Today is both Iowa Day and Fly a Kite Day. I have such warm memories of flying kites as a kid. Back then a kite cost a whopping twenty-five cents. The tail was made from torn strips of old clothing tied together, and the string was wrapped around a stick.
I can remember my Dad getting our kites up, one child at a time, and we all stood there together watching our prized kite take to the skies. Every kid in the neighborhood was out flying kites. We didn’t need anything fancy. And it really wasn’t about competition or impressing someone. It was just being outside and imagining the wind in our sails – uplifting the human spirit. It’s sad that simple joys no longer exist and the lives of our children are so calculated, organized and orchestrated.
I have watched my youngest sister and her husband spend every waking moment car-pooling to this sporting even or that competition. When I was a kid, my brother played baseball in the spring. He was a cub scout. My sisters and I were in girl scouts. Scouts met at the school, a short walk from home. That was it. We had a lot of free time to do things like ride our bikes and catch butterflies and fish in the creek and even catch pollywogs.
It’s sad that our children don’t have the same freedoms we once did. But then again, we live in a very different time.
This recipe is an updated version of a family favorite. Way back in November 2018 I shared my Spicy Buffalo Garden Chicken Wrap recipe with you. Back then I used Foster Farms Buffalo Chicken for the wraps. Theirs was spicy and super convenient. It also wasn’t very expensive. With the way food prices have been going the last 4 years, convenience is now a luxury. Besides, by making our own Buffalo Chicken Strips we’re creating a wrap that is just a bit less processed, and therefore a bit more healthy. Besides, Costco had a special on Chicken Tenderloins recently, so we stocked up. If you can, get yourself a nice freezer to take advantage of specials. During Lent, most markets offer specials on fish and seafood. When the markets offer special deals to get you in the door, that’s the time to stock up. Too bad eggs can’t be frozen. The prices here are just insane. What about where you are? Maybe it’s time to think about laying chickens.
Where was I before I wandered off – oh yeah, Buffalo Chicken Wraps. Part of what makes this wrap work so well is the vegetable salad that is part of the wrap. The chicken is both hot (as in just cooked) and spicy, wrapped in a tortilla with a crisp, cool salad. It’s a winning combination all the way around. Enjoy!
Buffalo Chicken and Garden Salad Wraps
Garden Salad
5 Red Leaf Lettuce Leaves
2 Roma Tomatoes
1/2 Cucumber
1/2 Red Onion
1/4 cup Parsley
1/2 tablespoons Salt
1 tablespoon Lemon Juice
1/2 tablespoon Olive Oil
1/2 cup Sour Cream
Tear lettuce leaves into small pieces, scatter in a mixing bowl. Cop tomatoes in to pieces, scatter over the lettuce. Peel and dice cucumber, add to the lettuce mix. Peel and thinly slice onion, scatter over the lettuce. Finely snip parsley, add to the salad. Season with salt, toss and set aside.

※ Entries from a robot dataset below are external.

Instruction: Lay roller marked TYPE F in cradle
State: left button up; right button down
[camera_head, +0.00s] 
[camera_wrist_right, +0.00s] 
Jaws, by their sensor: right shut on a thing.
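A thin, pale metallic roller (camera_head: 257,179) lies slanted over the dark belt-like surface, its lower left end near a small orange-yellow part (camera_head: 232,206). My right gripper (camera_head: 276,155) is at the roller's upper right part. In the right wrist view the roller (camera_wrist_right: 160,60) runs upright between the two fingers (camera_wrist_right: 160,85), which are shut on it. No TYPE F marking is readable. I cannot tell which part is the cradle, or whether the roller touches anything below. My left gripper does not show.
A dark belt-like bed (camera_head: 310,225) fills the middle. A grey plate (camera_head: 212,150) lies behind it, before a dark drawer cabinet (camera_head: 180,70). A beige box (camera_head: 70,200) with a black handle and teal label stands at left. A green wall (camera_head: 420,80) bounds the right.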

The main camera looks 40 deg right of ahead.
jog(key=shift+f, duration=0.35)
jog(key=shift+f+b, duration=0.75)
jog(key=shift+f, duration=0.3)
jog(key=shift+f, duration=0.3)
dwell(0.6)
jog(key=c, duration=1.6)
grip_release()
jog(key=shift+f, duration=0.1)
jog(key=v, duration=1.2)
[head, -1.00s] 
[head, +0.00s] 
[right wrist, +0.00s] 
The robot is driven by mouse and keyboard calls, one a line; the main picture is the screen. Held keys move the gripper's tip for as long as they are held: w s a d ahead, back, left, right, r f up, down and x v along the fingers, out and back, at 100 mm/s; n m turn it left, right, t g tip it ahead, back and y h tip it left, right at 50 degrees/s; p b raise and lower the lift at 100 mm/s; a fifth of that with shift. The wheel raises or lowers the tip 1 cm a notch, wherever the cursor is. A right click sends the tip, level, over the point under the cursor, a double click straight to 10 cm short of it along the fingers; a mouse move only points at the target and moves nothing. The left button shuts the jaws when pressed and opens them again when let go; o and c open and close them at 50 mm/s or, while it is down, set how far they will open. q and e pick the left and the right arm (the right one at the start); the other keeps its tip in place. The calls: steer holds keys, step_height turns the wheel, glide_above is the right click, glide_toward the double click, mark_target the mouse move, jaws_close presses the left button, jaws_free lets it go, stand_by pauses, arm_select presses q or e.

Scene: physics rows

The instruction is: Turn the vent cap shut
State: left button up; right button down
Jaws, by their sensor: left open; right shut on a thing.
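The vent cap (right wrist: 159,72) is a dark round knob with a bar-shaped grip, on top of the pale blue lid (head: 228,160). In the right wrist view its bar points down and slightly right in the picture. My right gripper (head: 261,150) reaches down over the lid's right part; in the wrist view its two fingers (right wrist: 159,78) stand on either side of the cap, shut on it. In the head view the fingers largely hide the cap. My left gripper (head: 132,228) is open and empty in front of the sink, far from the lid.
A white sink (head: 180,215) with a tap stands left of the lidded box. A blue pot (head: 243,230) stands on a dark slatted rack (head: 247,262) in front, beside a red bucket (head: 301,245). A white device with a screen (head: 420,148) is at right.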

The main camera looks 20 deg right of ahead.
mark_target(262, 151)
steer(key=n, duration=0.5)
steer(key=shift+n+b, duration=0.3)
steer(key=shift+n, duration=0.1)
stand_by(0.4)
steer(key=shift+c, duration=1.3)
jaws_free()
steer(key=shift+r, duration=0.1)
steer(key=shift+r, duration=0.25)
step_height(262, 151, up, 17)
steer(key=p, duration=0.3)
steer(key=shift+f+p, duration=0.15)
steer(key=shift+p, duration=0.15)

In a small bowl, mix together lemon juice, olive oil and sour cream. Pour dressing mixture over the garden salad, stir to blend and coat well. Chill until ready to assemble wraps.




Buffalo Chicken
2 large boneless Chicken Breast or 1 lb Tenderloins
1 tablespoon Black Pepper
1/2 teaspoon Cayenne Pepper or to taste
1 cup Flour
2 Eggs
1/2 tablespoon Frank’s Red Hot Sauce
Oil for Frying
2 tablespoons Butter
1 cup Frank’s Red Hot Sauce
Olive Oil as needed
8 Flour Tortillas
Cut chicken breasts into thirds to create strips. Set aside.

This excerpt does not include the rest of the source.